TASK PROMPT:
Report the number of lines in the entries below that include the word "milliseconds", and nothing else.

═════ EXTRACTED ENTRIES

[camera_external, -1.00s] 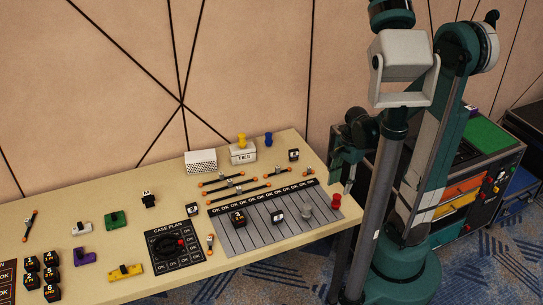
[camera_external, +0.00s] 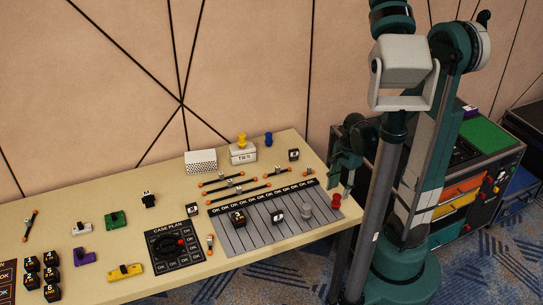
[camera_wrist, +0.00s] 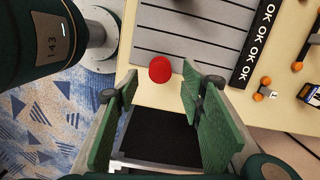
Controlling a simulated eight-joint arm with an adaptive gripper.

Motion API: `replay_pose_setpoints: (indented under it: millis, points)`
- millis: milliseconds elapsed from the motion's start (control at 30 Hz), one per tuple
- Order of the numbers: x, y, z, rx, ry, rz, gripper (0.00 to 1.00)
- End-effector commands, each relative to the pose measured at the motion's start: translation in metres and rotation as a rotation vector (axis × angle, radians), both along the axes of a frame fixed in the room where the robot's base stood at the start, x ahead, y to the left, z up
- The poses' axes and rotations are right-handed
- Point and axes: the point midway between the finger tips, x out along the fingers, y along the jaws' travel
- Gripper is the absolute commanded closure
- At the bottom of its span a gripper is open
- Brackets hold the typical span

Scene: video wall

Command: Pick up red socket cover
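The red socket cover (camera_external: 336,201) stands near the right end of the table, at the edge of the grey ruled board (camera_external: 235,241). In the wrist view the red cover (camera_wrist: 160,69) shows as a round red top just beyond the fingertips. My gripper (camera_external: 342,190) hangs just above and beside the cover, fingers pointing down. In the wrist view its two green fingers (camera_wrist: 158,88) are spread wide with nothing between them. I cannot tell from these views how high the tips are above the cover.
A grey peg (camera_external: 307,202) stands to the left of the red cover. A blue peg (camera_external: 268,139) and a yellow peg (camera_external: 242,140) stand at the back. A case with coloured drawers (camera_external: 466,190) stands right of the table.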

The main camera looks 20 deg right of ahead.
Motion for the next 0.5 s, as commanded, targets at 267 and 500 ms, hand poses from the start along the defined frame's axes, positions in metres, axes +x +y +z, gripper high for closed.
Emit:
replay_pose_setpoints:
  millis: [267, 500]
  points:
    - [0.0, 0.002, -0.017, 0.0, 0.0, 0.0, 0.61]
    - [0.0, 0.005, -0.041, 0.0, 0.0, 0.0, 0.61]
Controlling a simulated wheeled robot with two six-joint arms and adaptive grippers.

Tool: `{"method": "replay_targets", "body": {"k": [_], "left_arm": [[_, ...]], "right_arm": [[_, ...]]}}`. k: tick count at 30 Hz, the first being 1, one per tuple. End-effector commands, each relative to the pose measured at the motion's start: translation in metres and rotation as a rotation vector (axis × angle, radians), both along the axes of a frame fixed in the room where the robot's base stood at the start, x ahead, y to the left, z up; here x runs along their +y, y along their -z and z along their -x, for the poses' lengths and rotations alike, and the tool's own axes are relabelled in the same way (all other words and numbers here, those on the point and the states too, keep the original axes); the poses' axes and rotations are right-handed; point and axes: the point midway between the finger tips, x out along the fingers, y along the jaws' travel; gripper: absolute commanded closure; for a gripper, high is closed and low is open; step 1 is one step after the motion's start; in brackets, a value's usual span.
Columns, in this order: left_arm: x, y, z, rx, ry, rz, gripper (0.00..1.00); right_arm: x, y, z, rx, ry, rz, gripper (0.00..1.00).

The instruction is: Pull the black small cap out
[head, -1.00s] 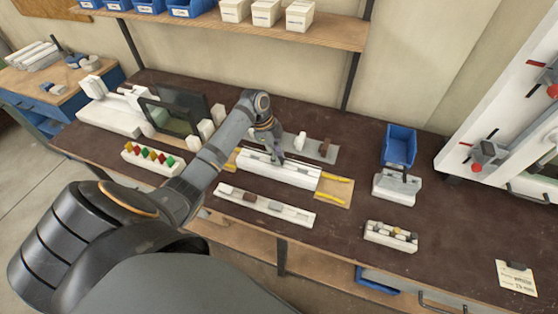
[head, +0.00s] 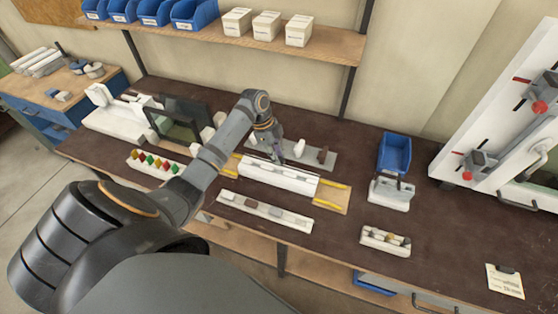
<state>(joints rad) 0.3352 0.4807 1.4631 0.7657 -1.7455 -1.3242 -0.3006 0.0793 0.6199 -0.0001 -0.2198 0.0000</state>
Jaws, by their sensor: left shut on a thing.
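A long white profile block (head: 285,181) with a groove along its top lies on the bench in the middle of the head view. My left gripper (head: 276,157) points down at the back edge of this block, near its middle. Its fingers are closed on something small, largely hidden by the fingers. I cannot make out the black small cap clearly at this size, nor tell whether it is seated or free. My right gripper is not in view.
A grey plate (head: 322,165) with small parts lies behind the block. A white strip (head: 292,220) lies in front. A blue bin (head: 394,155), a grey-white fixture (head: 391,193) and a small white holder (head: 386,240) stand to the right. A dark-framed screen (head: 180,122) stands left.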

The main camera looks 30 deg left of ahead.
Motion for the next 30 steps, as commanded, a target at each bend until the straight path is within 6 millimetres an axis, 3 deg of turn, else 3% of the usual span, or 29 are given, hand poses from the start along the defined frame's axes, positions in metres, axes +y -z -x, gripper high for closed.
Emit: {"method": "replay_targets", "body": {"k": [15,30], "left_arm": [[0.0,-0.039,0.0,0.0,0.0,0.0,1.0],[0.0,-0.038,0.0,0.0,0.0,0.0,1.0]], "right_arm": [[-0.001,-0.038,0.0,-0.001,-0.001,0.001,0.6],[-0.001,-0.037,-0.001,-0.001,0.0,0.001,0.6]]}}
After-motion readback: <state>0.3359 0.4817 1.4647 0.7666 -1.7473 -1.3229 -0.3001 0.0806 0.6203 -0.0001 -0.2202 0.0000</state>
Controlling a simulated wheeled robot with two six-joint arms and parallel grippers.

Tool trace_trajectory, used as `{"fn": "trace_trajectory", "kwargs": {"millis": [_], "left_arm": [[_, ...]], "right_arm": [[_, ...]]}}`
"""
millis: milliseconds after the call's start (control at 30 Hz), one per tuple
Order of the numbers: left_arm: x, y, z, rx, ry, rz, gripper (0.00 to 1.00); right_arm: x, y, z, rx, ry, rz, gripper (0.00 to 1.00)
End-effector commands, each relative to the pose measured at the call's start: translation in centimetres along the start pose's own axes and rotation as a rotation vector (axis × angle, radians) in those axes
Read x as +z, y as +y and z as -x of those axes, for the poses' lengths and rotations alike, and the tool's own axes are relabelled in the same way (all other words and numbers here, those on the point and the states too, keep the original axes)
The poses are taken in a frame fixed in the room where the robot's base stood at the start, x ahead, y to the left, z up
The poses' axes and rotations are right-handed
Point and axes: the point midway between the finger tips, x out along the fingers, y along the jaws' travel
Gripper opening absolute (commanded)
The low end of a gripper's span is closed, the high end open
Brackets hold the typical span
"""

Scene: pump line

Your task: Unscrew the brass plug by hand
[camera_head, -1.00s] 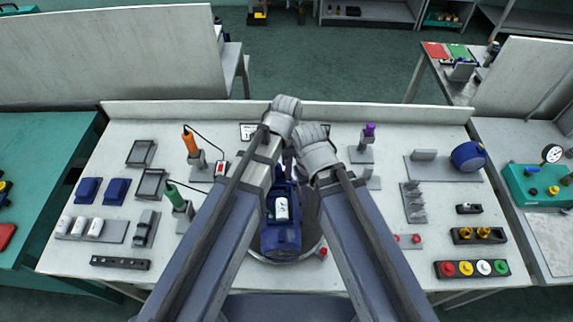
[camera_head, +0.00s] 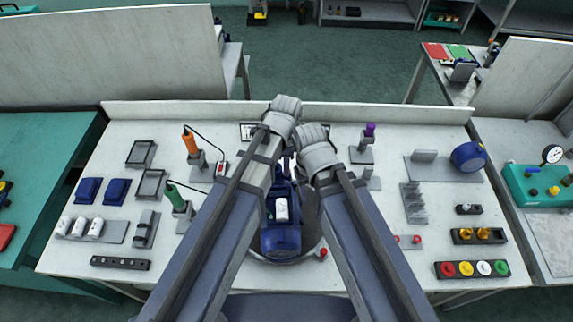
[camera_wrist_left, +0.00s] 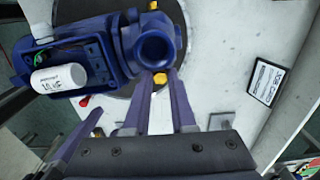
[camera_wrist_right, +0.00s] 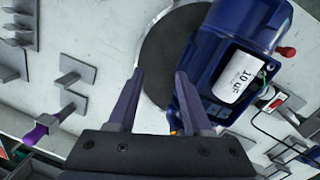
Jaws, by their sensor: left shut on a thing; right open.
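The blue pump (camera_head: 280,238) lies on a round dark turntable in the middle of the bench, between my two arms. In the left wrist view the yellow brass plug (camera_wrist_left: 160,78) sits just below the pump's round open port (camera_wrist_left: 153,48). My left gripper (camera_wrist_left: 161,74) is shut on the brass plug, with one fingertip on each side of it. My right gripper (camera_wrist_right: 160,72) is open and empty beside the pump, above the dark turntable (camera_wrist_right: 172,45). In the head view my wrists hide both sets of fingertips and the plug.
A white capacitor (camera_wrist_right: 236,78) sits in the pump's open box. A purple-handled tool (camera_head: 369,130) stands to the right. Orange (camera_head: 190,141) and green (camera_head: 175,196) handled tools stand to the left. A tray of coloured caps (camera_head: 472,269) lies front right.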

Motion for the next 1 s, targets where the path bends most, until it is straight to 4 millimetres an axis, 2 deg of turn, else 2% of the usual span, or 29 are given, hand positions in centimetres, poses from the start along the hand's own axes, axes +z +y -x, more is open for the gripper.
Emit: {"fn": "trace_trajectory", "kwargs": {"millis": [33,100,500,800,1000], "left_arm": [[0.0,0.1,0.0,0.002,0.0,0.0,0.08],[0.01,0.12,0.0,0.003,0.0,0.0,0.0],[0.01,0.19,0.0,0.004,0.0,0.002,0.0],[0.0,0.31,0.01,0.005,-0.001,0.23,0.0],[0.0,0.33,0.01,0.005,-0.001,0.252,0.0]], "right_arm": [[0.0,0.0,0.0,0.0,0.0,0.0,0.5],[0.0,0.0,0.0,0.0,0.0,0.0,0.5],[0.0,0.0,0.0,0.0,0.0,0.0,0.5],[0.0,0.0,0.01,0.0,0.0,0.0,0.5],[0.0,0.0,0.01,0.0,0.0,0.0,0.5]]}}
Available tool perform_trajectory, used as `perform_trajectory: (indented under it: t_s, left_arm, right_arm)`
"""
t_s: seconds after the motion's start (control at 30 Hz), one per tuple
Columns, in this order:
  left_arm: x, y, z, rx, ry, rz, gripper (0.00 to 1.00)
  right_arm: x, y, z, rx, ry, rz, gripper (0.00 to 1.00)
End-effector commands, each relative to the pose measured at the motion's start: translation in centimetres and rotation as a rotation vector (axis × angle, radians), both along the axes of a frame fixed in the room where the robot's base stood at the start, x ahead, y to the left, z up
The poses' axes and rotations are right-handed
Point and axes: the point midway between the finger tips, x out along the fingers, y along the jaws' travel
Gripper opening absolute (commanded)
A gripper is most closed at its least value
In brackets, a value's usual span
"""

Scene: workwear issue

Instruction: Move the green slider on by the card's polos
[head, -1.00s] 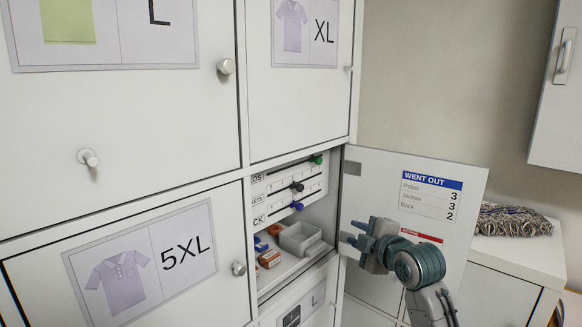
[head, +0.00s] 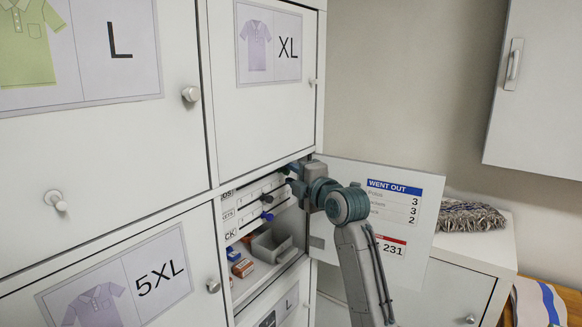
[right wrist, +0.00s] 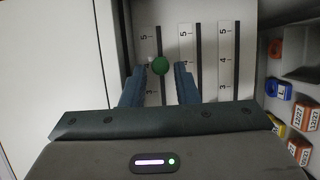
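The green slider's round knob (right wrist: 160,65) shows in the right wrist view on the leftmost of three scales, between the marks 5 and 3. My right gripper (right wrist: 161,72) is open, with one finger on each side of the knob; I cannot tell whether they touch it. In the head view my right gripper (head: 291,176) reaches into the open compartment at the top rail and hides the green knob. The card (head: 394,202) on the open door is headed WENT OUT; its top row, Polos, reads 3. My left gripper is out of view.
A black slider (head: 267,198) and a blue slider (head: 267,216) sit on the lower rails. The open door (head: 412,258) stands right of my arm. A cabinet with a grey mop head (head: 468,216) is beyond.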

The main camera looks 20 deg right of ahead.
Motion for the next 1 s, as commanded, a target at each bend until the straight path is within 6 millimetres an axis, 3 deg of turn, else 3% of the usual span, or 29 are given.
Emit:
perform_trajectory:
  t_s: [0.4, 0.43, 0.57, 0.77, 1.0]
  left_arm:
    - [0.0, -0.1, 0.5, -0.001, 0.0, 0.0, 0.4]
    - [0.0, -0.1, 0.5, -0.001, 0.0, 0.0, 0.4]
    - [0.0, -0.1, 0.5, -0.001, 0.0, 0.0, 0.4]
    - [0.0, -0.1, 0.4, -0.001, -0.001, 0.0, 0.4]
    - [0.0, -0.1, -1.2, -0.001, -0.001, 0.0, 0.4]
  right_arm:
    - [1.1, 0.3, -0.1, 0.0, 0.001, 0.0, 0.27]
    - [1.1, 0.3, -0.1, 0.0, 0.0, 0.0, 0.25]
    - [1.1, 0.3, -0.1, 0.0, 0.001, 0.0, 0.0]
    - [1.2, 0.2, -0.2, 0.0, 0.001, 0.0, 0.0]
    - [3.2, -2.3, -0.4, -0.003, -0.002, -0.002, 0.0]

══════════

TASK RESULT:
2